BTW, I also wonder about operation at voltages lower than 12 volts, although that something I know I’ll need to experiment with. Maybe one of our electronic gurus has a suggestion about that>
A regulated supply would be filtered. However, a filtered supply wouldn’t have to be a regulated supply. Filtering means that a suitable capacitor has been added after the diode(s) to smooth out the DC. A simple AC transformer-diode bridge-capacitor circuit would be an example of a filtered, non-regulated supply.
The voltgae would have to be around 12V, give or take a little bit, so regulated may not be needed. To operate on a completely different cupply voltage, like a 9V DC supply, the values of the resistors would need to be changed. I calculated my last transistor circuit more than 25 years ago so off the top of my head I don’t know what those values would be. Heck, 9V might even work as-is, but not any lower - testing a lower voltage to see if it works won’t damage anything, just don’t test OVER 12V. Worst that can happen if the voltage is too low is either it won;t light the LED or it will always stay lighted. Much lower than 9V and definitely that 680 ohm resistor connected to the LED will need to be reduced.
while i’m sure the circuit works as tested, i have to ask if the load driven by the circuit shouldn’t be more conventionally on the collector side instead of the emitter side if the darlington pair?
the circuit on the left in the drawing below is what i believe is the circuit as proposed. I suggest that a more conventional approach would be the circuit on the right. One issue is the the load voltage, the LED/resistor in the drawing but possibly a relay, affects the voltage across the 220k bias resistor in the photo-transistor path. I believe the circuit on the right makes the photo-transistor path independent of the load.

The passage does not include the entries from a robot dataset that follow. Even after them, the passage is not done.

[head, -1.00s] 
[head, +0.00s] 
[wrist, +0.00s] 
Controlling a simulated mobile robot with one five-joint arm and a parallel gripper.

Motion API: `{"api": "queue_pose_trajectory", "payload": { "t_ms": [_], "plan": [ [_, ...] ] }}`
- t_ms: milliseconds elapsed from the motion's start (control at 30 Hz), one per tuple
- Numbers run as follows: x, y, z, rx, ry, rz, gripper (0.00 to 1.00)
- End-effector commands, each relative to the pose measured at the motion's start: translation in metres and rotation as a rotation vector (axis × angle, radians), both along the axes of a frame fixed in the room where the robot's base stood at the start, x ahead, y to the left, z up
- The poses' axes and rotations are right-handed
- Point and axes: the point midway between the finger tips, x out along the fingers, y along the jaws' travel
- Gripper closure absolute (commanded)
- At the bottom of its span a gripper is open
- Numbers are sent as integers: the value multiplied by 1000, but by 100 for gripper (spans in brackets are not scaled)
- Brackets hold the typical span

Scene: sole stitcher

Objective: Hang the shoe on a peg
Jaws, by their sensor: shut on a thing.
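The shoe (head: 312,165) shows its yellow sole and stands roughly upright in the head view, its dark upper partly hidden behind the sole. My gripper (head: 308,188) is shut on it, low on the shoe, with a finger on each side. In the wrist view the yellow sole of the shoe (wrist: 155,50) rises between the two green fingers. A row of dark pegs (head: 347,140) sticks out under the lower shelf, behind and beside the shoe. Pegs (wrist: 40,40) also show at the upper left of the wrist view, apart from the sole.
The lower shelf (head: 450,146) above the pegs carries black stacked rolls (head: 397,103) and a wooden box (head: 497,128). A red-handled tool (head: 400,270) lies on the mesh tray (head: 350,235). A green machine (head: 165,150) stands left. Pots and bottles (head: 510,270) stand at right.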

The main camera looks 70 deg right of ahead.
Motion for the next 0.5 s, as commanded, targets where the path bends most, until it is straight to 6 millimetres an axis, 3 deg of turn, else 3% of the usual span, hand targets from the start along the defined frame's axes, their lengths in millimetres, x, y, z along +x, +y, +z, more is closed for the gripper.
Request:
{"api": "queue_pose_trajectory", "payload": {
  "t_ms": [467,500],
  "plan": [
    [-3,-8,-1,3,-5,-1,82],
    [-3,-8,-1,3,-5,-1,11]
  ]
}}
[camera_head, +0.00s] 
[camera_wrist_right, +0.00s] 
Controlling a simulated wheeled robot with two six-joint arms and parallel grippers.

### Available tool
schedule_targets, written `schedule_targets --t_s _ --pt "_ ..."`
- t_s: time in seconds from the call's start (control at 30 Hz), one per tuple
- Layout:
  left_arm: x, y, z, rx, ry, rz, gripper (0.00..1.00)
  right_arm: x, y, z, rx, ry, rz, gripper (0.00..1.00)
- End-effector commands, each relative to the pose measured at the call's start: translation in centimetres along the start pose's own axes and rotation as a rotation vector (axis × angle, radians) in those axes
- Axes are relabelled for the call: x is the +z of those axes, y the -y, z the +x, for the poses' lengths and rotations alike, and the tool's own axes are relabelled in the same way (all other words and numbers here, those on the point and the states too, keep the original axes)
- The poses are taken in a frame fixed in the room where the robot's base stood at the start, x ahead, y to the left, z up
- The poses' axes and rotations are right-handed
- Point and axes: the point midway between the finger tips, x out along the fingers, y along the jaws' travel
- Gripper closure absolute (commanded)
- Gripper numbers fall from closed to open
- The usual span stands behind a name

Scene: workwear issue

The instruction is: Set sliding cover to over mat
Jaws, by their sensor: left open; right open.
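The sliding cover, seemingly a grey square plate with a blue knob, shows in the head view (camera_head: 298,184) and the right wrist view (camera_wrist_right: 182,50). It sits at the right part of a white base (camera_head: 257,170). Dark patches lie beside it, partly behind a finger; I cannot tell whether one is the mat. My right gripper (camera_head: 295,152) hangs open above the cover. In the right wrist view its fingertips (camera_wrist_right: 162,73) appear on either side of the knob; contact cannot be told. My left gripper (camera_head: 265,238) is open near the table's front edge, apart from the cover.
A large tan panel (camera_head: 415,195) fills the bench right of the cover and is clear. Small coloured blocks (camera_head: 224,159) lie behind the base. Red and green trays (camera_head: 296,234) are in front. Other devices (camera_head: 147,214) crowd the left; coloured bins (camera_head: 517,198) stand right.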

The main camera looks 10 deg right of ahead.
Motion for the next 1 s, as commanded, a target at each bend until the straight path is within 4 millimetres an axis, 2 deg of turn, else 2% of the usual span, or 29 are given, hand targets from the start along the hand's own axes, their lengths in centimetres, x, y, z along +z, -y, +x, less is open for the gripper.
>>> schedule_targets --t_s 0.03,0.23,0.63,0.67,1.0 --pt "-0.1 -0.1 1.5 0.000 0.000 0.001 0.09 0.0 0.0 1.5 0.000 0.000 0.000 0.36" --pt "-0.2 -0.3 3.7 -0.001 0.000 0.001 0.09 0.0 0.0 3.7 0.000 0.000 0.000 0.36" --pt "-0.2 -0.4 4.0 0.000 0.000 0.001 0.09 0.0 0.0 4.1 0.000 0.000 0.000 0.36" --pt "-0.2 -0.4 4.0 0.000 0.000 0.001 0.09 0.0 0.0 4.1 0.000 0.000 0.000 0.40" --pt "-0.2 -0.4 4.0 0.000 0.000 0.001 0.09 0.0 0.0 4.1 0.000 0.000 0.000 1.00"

however, i can see the need for some hysteresis, to partially latch the circuit on or off, which the proposed circuit may provide, but which i don’t understand.
I think I understand what you are suggesting, but let me see if I have it right:
In the original design the position of the red LED/ 680ohm resistor (would this be called the load?) influences the amount of power going through the sensor/transistor part of the circuit. If a different load was applied, i.e. the LED/resistor was replaced by a relay, the sensor/transistor might not work properly.
In your revised circuit, the load (please pardon me if my terminology is not correct) will not affect the sensing function, assuming it is within the limits of the power available and within the transistors’s load range.
In other words, different devices could be powered using your circuit - yes? no? For example, could I use this with a latching relay to throw a turnout?
The way Greg redrew it, you could even thoeretically use a different power supply for the load. A latching relay though, well, you’d need something else to turn it off. Any load within the current capacity of that Darlington transistor would be fine though. If the load is inductive, like a relay coil, it should have a regualr diode paralleled across the coil to prevent the inductive kickback when it releases from causing a damaging voltage spike in the transistor.
You COULD rig a latching relay with a normally closed button to make an auto-stop for a hidden siding - when the sendor is covered, the relay trips and cuts track power. To get the train back out, you press the button to cut the relay power until the train has moved enough that the sensor is no longer blocked. As long as the sensor is far enough away from the bumper so that the coupler doesn;t hit before the carbody blocks the sensor, and you don;t barrel into the siding at warp speed, it should easily stop without crashing.
yes. i believe you understand the point i was trying to make. and Randy made some very good points. But i’d like to make 2 additional points:
don’t know if you understand how transistors work. The base-emitter (BE) path, the one with the arrow has characteristics of a diode. if the voltage across the BE is greater than a diode drop, ~0.7 volts, the transistor begins conducting. In the Darlington case, there are two diode drops, so the voltage at the base of the darlington, the lead on the left side of the circle, needs to be above ~1.4 volts. The 220k resistor is pulling that voltage down and the photo-transistor is pulling up when active.
one question is how distinct is the voltage change at the base of the darlington when there is light or no light? This determines how reliable it switches, and this may be why the load, the LED and resistor, are where they are. but i don’t think so. It would be nice if the light level needed to be a little higher to turn the circuit on than it needs to be to turn it off (hysterisis).
the circuit is active, the darlington is conducting, when the photo-transistor is active, hence when the light path is not broken. This may not be desired, it may be more convenient to to have something pass current when the light path is broken by the presence of a car.
another approach is to swap the positions of the photo-transistor and 220k resistor. This way the photo-transistor actually turns the darlington off instead of on. This way the the circuit become active when a car is present.
Actually a good “how do they work” was in MR back in the early 60’s, an article by Linn Wescott, of course. Naturally it was all about Germanium tranistors, but the principle is the same. Or there are tons of web pages, even the Wikipedia article, if you really want to learn a little about this stuff.
I think that also fairly simple circuit from MR a while ago (correction posted here - as drawn int he magazine it was wrong) is the opposite type - turns on the load when the bean is broken, vs this one that turns off the load when the beam is broken. Or check out Rob Paisley’s site, he’s got a million of them. Don;t discount some of the ones that on the surface appear more complicated because they use an IC - some of those eng up with 2 or 4 detectors from just one IC - in the long run even cheaper than these simple transistor circuits.
I may build some of those, but get some panel mount meters, cheaper than a RRampmeter. Depends on where I end up before building my ‘dream’ layout - depending on the room size and track plan it will probably make more sense to distribute boosters around the layout than have long heavy bus runs from some central power panel. Master power panel with meters and stuff would look cool though.